**REQUIREMENT**:
Can you quote exactly the stretch of lines from the one with "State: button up" through the final line of the material, both ends included?

START

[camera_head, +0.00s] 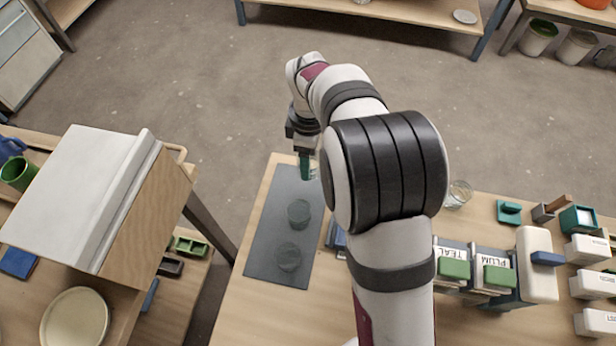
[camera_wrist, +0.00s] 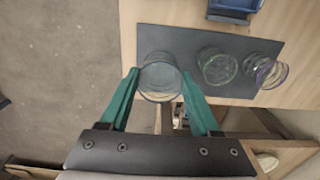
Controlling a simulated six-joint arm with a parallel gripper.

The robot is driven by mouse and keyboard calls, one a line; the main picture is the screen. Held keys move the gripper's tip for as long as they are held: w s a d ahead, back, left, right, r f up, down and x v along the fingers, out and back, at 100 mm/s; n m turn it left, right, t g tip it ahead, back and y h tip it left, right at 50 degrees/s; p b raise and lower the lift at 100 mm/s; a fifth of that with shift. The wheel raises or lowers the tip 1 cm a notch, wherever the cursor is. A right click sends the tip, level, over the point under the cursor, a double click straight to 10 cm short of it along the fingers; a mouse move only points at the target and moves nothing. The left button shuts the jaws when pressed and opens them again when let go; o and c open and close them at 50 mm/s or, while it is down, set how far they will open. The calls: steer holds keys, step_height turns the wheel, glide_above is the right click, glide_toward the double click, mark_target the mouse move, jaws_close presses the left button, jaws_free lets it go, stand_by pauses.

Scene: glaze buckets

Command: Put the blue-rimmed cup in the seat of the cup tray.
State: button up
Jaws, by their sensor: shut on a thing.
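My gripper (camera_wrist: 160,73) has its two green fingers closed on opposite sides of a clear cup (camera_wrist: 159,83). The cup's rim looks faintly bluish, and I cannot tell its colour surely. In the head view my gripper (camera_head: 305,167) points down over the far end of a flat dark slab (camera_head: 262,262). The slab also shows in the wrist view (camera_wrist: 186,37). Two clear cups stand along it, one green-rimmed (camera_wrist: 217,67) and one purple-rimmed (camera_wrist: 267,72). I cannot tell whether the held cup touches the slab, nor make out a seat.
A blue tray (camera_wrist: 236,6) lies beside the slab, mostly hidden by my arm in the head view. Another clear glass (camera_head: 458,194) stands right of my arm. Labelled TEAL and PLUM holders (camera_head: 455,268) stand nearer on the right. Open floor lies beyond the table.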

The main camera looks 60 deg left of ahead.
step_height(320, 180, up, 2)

END

**SOLUTION FOR THIS TASK**:
State: button up
Jaws, by their sensor: shut on a thing.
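My gripper (camera_wrist: 160,73) has its two green fingers closed on opposite sides of a clear cup (camera_wrist: 159,83). The cup's rim looks faintly bluish, and I cannot tell its colour surely. In the head view my gripper (camera_head: 305,167) points down over the far end of a flat dark slab (camera_head: 262,262). The slab also shows in the wrist view (camera_wrist: 186,37). Two clear cups stand along it, one green-rimmed (camera_wrist: 217,67) and one purple-rimmed (camera_wrist: 267,72). I cannot tell whether the held cup touches the slab, nor make out a seat.
A blue tray (camera_wrist: 236,6) lies beside the slab, mostly hidden by my arm in the head view. Another clear glass (camera_head: 458,194) stands right of my arm. Labelled TEAL and PLUM holders (camera_head: 455,268) stand nearer on the right. Open floor lies beyond the table.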

The main camera looks 60 deg left of ahead.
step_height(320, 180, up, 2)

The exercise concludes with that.